**WRITTEN INSTRUCTION**
In the entries below, the lines from the one with "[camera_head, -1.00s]" through the one with "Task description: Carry" are to be copied exactly; both ends count.

**PROVIDED RECORDS**
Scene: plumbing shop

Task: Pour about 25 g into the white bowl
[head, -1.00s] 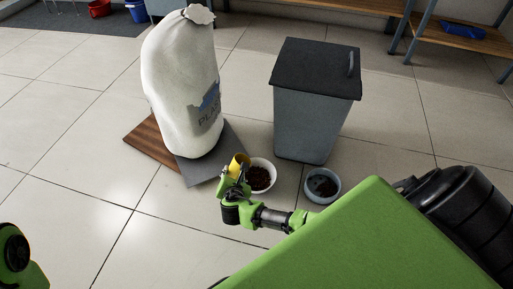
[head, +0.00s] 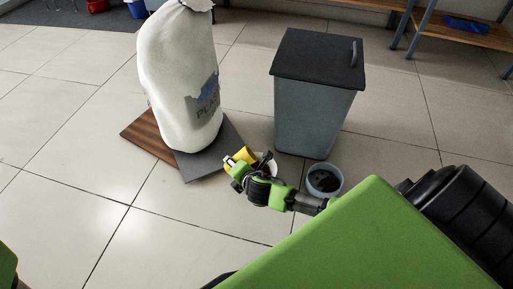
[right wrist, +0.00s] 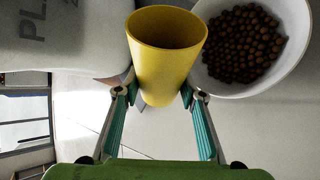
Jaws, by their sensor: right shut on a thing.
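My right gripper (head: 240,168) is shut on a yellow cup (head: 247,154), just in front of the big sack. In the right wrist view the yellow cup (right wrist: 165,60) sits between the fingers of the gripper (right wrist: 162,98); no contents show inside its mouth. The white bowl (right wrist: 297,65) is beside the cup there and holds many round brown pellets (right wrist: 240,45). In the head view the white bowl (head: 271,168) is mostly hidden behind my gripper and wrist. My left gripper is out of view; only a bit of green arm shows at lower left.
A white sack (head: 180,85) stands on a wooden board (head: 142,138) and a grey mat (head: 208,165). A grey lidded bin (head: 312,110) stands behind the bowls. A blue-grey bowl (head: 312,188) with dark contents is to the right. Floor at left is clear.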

* * *

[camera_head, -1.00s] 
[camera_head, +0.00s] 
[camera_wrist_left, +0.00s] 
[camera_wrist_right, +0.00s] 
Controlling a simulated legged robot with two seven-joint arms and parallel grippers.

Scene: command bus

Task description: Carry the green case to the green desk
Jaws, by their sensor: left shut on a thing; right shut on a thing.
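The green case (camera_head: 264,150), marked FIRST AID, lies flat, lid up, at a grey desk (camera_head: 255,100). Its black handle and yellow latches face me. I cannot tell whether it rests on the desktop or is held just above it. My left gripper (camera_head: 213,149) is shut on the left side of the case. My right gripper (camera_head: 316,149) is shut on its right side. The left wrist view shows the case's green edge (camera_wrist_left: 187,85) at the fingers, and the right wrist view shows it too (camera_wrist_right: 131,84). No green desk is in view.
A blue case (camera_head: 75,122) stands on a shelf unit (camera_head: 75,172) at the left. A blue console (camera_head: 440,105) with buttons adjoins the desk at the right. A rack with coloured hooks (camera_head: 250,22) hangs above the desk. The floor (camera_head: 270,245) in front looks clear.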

...

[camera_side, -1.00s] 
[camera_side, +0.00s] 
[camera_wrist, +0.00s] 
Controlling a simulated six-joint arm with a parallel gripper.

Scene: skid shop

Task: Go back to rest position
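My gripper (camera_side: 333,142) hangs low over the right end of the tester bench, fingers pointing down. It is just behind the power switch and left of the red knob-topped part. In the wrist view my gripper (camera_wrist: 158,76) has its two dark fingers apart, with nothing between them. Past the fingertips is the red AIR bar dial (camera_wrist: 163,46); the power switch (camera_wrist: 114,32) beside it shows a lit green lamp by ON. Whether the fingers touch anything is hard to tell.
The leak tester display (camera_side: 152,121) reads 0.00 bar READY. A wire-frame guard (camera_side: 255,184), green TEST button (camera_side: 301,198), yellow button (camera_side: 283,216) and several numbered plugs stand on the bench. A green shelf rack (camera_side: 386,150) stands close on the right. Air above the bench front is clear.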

**COMPLETE OUTPUT**
[camera_head, -1.00s] 
[camera_head, +0.00s] 
[camera_wrist_left, +0.00s] 
[camera_wrist_right, +0.00s] 
Controlling a simulated legged robot with two seven-joint arms and parallel grippers.

Scene: command bus

Task description: Carry the green case to the green desk

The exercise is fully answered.